▼
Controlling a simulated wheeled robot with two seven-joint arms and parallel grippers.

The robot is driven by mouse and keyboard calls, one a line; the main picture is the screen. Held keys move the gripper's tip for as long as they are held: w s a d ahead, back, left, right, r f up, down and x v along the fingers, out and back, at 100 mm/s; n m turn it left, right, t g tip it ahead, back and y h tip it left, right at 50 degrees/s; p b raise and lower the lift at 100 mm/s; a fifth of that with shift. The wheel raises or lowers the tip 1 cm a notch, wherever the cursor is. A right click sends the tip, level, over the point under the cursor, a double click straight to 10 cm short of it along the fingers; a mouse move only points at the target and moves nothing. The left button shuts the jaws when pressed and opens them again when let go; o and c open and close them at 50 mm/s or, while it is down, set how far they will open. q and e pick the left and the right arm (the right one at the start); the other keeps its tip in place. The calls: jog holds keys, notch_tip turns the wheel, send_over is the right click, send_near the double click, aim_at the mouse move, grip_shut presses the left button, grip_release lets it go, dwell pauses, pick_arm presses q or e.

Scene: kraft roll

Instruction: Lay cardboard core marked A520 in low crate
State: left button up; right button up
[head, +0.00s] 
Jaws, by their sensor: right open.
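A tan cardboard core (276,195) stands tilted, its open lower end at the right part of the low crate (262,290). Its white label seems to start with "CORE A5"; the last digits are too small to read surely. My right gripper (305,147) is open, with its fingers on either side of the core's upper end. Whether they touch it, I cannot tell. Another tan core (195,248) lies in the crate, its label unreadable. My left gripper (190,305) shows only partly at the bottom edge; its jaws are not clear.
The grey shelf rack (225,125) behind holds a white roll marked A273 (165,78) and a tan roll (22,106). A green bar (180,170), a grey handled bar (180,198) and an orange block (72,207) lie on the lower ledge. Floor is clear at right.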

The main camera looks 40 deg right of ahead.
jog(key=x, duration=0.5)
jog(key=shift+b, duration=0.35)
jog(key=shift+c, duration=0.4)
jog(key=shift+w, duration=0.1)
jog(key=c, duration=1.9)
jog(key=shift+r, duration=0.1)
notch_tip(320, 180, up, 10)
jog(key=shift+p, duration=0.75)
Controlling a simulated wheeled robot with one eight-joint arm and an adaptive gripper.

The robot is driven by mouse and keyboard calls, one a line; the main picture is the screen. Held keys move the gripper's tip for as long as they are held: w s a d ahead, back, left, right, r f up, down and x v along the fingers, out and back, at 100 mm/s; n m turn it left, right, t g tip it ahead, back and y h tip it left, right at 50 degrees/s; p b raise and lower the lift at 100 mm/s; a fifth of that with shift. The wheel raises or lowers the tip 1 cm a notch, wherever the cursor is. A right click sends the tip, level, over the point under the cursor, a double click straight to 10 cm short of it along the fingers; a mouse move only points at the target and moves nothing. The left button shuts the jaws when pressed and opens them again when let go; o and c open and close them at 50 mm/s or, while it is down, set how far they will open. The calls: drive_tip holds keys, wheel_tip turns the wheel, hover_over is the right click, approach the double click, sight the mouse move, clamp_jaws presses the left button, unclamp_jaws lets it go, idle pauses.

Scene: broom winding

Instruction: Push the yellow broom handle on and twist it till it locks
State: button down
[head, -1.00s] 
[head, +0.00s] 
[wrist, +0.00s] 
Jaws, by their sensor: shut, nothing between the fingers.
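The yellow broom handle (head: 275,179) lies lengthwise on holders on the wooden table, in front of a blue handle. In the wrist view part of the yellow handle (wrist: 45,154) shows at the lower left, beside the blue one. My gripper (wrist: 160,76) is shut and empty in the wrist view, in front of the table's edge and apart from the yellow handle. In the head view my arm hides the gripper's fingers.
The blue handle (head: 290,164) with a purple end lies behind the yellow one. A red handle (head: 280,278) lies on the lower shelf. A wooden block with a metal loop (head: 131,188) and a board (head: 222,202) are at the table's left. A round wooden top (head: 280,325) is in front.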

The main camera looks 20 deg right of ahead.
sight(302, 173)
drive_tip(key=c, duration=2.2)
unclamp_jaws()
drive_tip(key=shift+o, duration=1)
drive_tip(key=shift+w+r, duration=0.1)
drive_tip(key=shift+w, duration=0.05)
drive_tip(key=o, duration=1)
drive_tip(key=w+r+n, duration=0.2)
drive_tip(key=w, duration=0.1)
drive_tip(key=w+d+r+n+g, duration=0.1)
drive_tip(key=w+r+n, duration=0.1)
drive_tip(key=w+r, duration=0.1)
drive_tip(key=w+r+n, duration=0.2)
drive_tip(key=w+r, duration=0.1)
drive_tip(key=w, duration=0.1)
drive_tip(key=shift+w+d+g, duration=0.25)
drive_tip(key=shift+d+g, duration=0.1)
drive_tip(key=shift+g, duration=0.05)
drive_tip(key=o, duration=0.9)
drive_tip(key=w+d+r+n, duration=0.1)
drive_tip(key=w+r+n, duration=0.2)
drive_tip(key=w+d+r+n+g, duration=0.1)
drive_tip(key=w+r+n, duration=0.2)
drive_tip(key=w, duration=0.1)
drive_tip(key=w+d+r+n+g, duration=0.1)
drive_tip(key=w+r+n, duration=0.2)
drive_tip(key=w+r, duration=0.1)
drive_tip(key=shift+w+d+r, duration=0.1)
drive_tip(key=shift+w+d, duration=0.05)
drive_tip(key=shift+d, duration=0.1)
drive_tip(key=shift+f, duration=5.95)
▲
▶ [TASK TO COMPLETE] Go through the entries and return each line where the word "wheeled" appears.

▶ [RESULT]
Controlling a simulated wheeled robot with two seven-joint arms and parallel grippers.
Controlling a simulated wheeled robot with one eight-joint arm and an adaptive gripper.

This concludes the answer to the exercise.